PROBLEM DETAILS
Make an exact copy of the lines, leaving the pictures out.

ITEMS

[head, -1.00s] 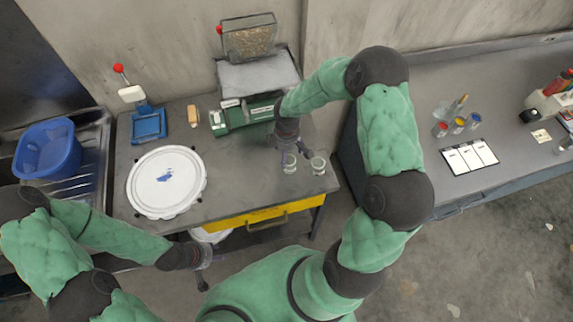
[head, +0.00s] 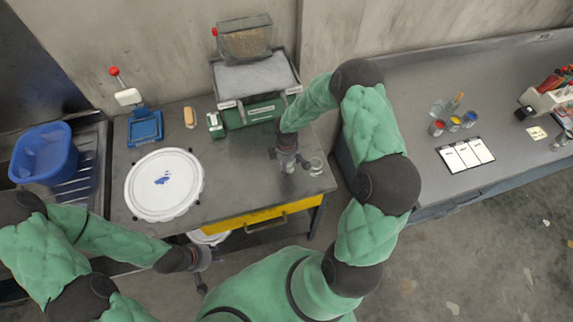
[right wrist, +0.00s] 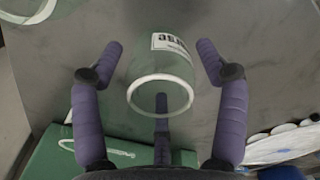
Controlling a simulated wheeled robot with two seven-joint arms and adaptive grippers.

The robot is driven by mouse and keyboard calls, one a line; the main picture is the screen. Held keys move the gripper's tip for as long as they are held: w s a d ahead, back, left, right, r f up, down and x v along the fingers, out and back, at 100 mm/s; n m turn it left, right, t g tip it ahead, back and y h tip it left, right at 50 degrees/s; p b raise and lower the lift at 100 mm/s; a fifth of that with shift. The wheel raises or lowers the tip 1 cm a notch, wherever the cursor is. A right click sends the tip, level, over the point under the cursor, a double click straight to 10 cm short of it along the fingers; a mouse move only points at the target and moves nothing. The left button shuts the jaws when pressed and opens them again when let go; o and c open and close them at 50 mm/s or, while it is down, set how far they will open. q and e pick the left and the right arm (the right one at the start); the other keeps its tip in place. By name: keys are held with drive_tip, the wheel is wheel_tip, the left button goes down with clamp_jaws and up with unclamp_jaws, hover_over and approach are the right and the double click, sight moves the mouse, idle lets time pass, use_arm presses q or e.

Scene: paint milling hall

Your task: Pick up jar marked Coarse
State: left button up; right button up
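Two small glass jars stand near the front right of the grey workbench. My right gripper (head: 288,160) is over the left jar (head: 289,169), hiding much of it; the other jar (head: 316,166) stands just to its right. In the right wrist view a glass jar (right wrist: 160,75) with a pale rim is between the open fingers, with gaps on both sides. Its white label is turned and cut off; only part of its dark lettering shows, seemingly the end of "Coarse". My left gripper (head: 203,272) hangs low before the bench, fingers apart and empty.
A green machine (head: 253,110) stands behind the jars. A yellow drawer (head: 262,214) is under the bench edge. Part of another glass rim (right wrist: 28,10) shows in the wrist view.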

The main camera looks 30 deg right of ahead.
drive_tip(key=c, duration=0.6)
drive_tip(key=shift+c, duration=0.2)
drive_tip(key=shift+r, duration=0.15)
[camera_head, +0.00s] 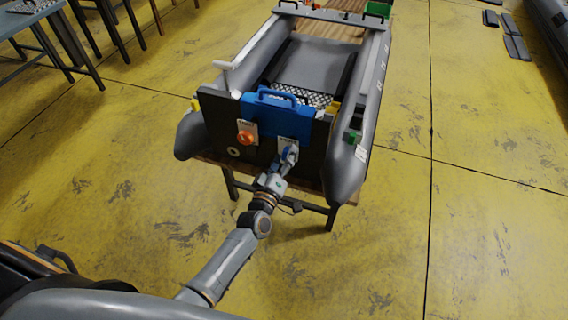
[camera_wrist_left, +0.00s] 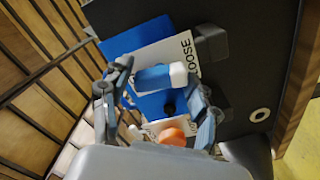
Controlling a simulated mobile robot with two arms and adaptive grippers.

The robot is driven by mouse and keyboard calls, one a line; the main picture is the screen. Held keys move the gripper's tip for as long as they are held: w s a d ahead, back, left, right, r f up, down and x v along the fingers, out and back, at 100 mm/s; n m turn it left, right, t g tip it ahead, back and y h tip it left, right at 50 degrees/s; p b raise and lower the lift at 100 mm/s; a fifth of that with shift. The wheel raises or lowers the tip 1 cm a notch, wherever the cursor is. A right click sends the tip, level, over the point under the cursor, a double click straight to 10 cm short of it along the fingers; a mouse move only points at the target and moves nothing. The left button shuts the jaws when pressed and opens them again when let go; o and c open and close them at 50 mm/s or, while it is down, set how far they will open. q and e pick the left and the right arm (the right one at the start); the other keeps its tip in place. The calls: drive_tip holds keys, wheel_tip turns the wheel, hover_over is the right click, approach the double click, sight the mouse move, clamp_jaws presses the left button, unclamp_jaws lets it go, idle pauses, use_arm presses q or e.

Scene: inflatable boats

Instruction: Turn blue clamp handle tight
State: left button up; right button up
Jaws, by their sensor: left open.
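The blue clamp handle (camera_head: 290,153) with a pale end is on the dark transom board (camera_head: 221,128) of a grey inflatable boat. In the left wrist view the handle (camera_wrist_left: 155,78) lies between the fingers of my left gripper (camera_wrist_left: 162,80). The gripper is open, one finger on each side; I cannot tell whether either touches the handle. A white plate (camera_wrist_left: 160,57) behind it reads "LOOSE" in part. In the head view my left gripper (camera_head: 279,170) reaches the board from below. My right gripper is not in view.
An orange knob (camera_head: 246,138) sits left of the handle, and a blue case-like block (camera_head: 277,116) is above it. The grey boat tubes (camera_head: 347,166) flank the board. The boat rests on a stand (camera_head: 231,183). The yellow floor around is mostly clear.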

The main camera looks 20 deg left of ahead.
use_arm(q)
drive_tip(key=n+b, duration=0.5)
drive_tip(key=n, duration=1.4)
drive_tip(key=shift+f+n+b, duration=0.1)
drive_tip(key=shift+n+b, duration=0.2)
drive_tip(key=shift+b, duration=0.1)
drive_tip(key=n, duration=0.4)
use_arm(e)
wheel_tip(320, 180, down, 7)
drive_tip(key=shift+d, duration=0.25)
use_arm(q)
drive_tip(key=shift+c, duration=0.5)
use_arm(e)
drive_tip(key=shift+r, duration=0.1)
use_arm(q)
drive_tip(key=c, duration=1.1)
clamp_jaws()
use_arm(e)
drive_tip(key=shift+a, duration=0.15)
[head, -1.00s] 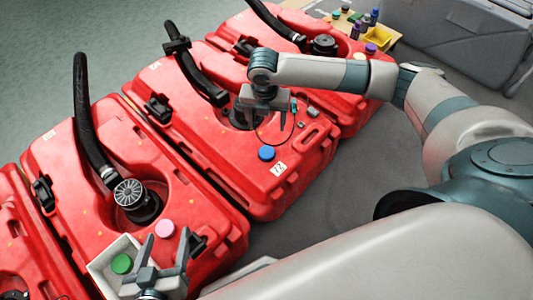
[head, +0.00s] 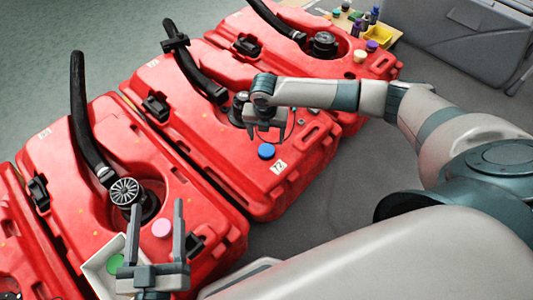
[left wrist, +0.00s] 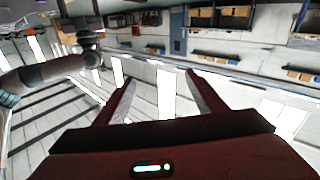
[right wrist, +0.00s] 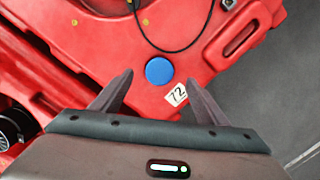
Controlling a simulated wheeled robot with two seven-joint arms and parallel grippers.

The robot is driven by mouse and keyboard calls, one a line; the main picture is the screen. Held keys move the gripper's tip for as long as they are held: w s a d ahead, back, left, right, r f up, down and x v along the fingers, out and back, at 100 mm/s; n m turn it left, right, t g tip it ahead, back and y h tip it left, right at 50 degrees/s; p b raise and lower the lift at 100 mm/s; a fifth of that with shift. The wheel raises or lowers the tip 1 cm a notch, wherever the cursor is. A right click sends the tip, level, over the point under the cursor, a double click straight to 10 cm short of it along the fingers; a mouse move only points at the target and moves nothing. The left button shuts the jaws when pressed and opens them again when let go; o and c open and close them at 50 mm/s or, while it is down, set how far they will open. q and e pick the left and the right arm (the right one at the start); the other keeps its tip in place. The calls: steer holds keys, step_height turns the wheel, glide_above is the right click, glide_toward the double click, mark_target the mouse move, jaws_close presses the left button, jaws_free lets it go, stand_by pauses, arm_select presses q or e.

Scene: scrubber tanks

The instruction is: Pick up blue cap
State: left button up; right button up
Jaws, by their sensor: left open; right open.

REPLY TO THE TASK
[head, -1.00s] 
[head, +0.00s] 
[right wrist, +0.00s] 
Controlling a simulated wheeled robot with two seven-joint arms and adaptive grippers.

The robot is driven by mouse and keyboard calls, one a line; the main picture is the screen. Held keys move the gripper's tip for as long as they are held: w s a d ahead, back, left, right, r f up, down and x v along the fingers, out and back, at 100 mm/s; n m turn it left, right, t g tip it ahead, back and y h tip it left, right at 50 degrees/s; p b raise and lower the lift at 100 mm/s; a fifth of that with shift. The wheel raises or lowers the tip 1 cm a notch, wherever the cursor is. A right click sends the tip, level, over the point under the cursor, a double click straight to 10 cm short of it along the fingers; a mouse move only points at the target and moves nothing. The left button shuts the jaws when pressed and opens them again when let go; o and c open and close them at 50 mm/s or, while it is down, set how far they will open. q and e pick the left and the right arm (the right one at the start); the other keeps its tip in place. By name: keys are held with drive_tip, the wheel is wheel_tip, the left button goes down with clamp_jaws and up with unclamp_jaws, hover_over and approach are the right and the double click, sight moves the mouse, idle lets time pass, use_arm presses q or e.

Scene: paint milling hall

Your task: Pick up jar marked Coarse
State: left button up; right button up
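Two small glass jars stand near the front right of the grey workbench. My right gripper (head: 288,160) is over the left jar (head: 289,169), hiding much of it; the other jar (head: 316,166) stands just to its right. In the right wrist view a glass jar (right wrist: 160,75) with a pale rim is between the open fingers, with gaps on both sides. Its white label is turned and cut off; only part of its dark lettering shows, seemingly the end of "Coarse". My left gripper (head: 203,272) hangs low before the bench, fingers apart and empty.
A green machine (head: 253,110) stands behind the jars. A yellow drawer (head: 262,214) is under the bench edge. Part of another glass rim (right wrist: 28,10) shows in the wrist view.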

The main camera looks 30 deg right of ahead.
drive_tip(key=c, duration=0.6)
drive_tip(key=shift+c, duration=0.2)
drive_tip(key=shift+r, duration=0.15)
[camera_head, +0.00s] 
[camera_wrist_left, +0.00s] 
Controlling a simulated mobile robot with two arms and adaptive grippers.

The robot is driven by mouse and keyboard calls, one a line; the main picture is the screen. Held keys move the gripper's tip for as long as they are held: w s a d ahead, back, left, right, r f up, down and x v along the fingers, out and back, at 100 mm/s; n m turn it left, right, t g tip it ahead, back and y h tip it left, right at 50 degrees/s; p b raise and lower the lift at 100 mm/s; a fifth of that with shift. The wheel raises or lowers the tip 1 cm a notch, wherever the cursor is. A right click sends the tip, level, over the point under the cursor, a double click straight to 10 cm short of it along the fingers; a mouse move only points at the target and moves nothing. The left button shuts the jaws when pressed and opens them again when let go; o and c open and close them at 50 mm/s or, while it is down, set how far they will open. q and e pick the left and the right arm (the right one at the start); the other keeps its tip in place. The calls: drive_tip holds keys, wheel_tip turns the wheel, hover_over is the right click, approach the double click, sight the mouse move, clamp_jaws presses the left button, unclamp_jaws lets it go, idle pauses, use_arm presses q or e.

Scene: inflatable boats

Instruction: Turn blue clamp handle tight
State: left button up; right button up
Jaws, by their sensor: left open.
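The blue clamp handle (camera_head: 290,153) with a pale end is on the dark transom board (camera_head: 221,128) of a grey inflatable boat. In the left wrist view the handle (camera_wrist_left: 155,78) lies between the fingers of my left gripper (camera_wrist_left: 162,80). The gripper is open, one finger on each side; I cannot tell whether either touches the handle. A white plate (camera_wrist_left: 160,57) behind it reads "LOOSE" in part. In the head view my left gripper (camera_head: 279,170) reaches the board from below. My right gripper is not in view.
An orange knob (camera_head: 246,138) sits left of the handle, and a blue case-like block (camera_head: 277,116) is above it. The grey boat tubes (camera_head: 347,166) flank the board. The boat rests on a stand (camera_head: 231,183). The yellow floor around is mostly clear.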

The main camera looks 20 deg left of ahead.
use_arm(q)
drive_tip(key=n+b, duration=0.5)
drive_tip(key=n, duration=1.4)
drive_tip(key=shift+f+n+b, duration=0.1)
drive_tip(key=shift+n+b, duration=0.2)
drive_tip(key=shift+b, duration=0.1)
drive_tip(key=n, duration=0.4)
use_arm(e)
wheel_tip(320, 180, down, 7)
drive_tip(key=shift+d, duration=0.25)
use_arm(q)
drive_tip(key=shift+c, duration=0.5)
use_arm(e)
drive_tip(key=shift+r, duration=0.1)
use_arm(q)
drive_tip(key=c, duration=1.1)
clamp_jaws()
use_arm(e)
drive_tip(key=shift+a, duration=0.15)
[head, -1.00s] 
[head, +0.00s] 
[left wrist, +0.00s] 
[right wrist, +0.00s] 
Controlling a simulated wheeled robot with two seven-joint arms and parallel grippers.

The robot is driven by mouse and keyboard calls, one a line; the main picture is the screen. Held keys move the gripper's tip for as long as they are held: w s a d ahead, back, left, right, r f up, down and x v along the fingers, out and back, at 100 mm/s; n m turn it left, right, t g tip it ahead, back and y h tip it left, right at 50 degrees/s; p b raise and lower the lift at 100 mm/s; a fifth of that with shift. The wheel raises or lowers the tip 1 cm a notch, wherever the cursor is. A right click sends the tip, level, over the point under the cursor, a double click straight to 10 cm short of it along the fingers; a mouse move only points at the target and moves nothing. The left button shuts the jaws when pressed and opens them again when let go; o and c open and close them at 50 mm/s or, while it is down, set how far they will open. q and e pick the left and the right arm (the right one at the start); the other keeps its tip in place. The calls: steer holds keys, step_height turns the wheel, glide_above is the right click, glide_toward the double click, mark_target the mouse move, jaws_close presses the left button, jaws_free lets it go, stand_by pauses, arm_select presses q or e.

Scene: scrubber tanks

The instruction is: Pick up blue cap
State: left button up; right button up
Jaws, by their sensor: left open; right open.

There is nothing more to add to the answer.